## Problem description
Copy each line below exactly and leave the pictures out.

+++

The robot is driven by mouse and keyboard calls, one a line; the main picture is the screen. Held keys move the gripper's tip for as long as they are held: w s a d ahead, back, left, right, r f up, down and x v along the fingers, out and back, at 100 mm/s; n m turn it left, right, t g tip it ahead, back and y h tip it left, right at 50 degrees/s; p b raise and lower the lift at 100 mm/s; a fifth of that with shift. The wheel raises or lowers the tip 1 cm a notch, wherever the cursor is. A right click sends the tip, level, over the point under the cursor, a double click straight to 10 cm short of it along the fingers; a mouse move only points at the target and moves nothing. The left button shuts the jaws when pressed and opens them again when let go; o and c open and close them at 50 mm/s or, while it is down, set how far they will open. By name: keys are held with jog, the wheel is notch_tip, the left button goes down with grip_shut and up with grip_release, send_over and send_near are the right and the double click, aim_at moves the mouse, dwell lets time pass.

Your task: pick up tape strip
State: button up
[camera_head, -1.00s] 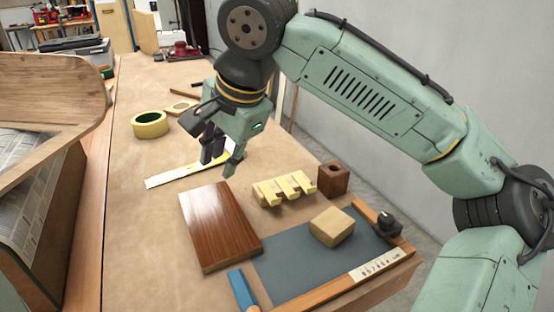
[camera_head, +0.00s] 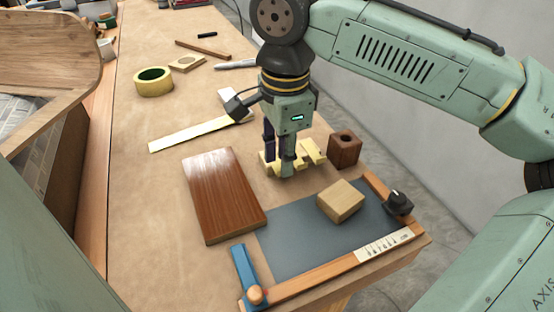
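A small wooden rack (camera_head: 318,159) with pale yellow tape strips (camera_head: 308,148) across it lies on the brown bench top, behind the grey mat. My gripper (camera_head: 279,168) points down over the left and middle part of this rack. Its fingers hide that part of the rack. I cannot tell whether the fingertips touch a strip, or whether they are open or shut.
A dark brown board (camera_head: 224,193) lies left of the rack, and a brown block with a hole (camera_head: 344,149) stands right. A light wood block (camera_head: 340,201) sits on the grey mat (camera_head: 295,245). A long pale strip (camera_head: 188,134) and a yellow tape roll (camera_head: 153,82) lie behind.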

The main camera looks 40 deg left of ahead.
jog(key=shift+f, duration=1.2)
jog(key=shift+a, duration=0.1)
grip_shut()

+++

## Answer to the exercise
The robot is driven by mouse and keyboard calls, one a line; the main picture is the screen. Held keys move the gripper's tip for as long as they are held: w s a d ahead, back, left, right, r f up, down and x v along the fingers, out and back, at 100 mm/s; n m turn it left, right, t g tip it ahead, back and y h tip it left, right at 50 degrees/s; p b raise and lower the lift at 100 mm/s; a fifth of that with shift. The wheel raises or lowers the tip 1 cm a notch, wherever the cursor is. A right click sends the tip, level, over the point under the cursor, a double click straight to 10 cm short of it along the fingers; a mouse move only points at the target and moves nothing. The left button shuts the jaws when pressed and opens them again when let go; o and c open and close them at 50 mm/s or, while it is down, set how far they will open. By name: keys are held with jog, the wheel is notch_tip, the left button goes down with grip_shut and up with grip_release, send_over and send_near are the right and the double click, aim_at moves the mouse, dwell lets time pass.

Your task: pick up tape strip
State: button up
[camera_head, -1.00s] 
[camera_head, +0.00s] 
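A small wooden rack (camera_head: 318,159) with pale yellow tape strips (camera_head: 308,148) across it lies on the brown bench top, behind the grey mat. My gripper (camera_head: 279,168) points down over the left and middle part of this rack. Its fingers hide that part of the rack. I cannot tell whether the fingertips touch a strip, or whether they are open or shut.
A dark brown board (camera_head: 224,193) lies left of the rack, and a brown block with a hole (camera_head: 344,149) stands right. A light wood block (camera_head: 340,201) sits on the grey mat (camera_head: 295,245). A long pale strip (camera_head: 188,134) and a yellow tape roll (camera_head: 153,82) lie behind.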

The main camera looks 40 deg left of ahead.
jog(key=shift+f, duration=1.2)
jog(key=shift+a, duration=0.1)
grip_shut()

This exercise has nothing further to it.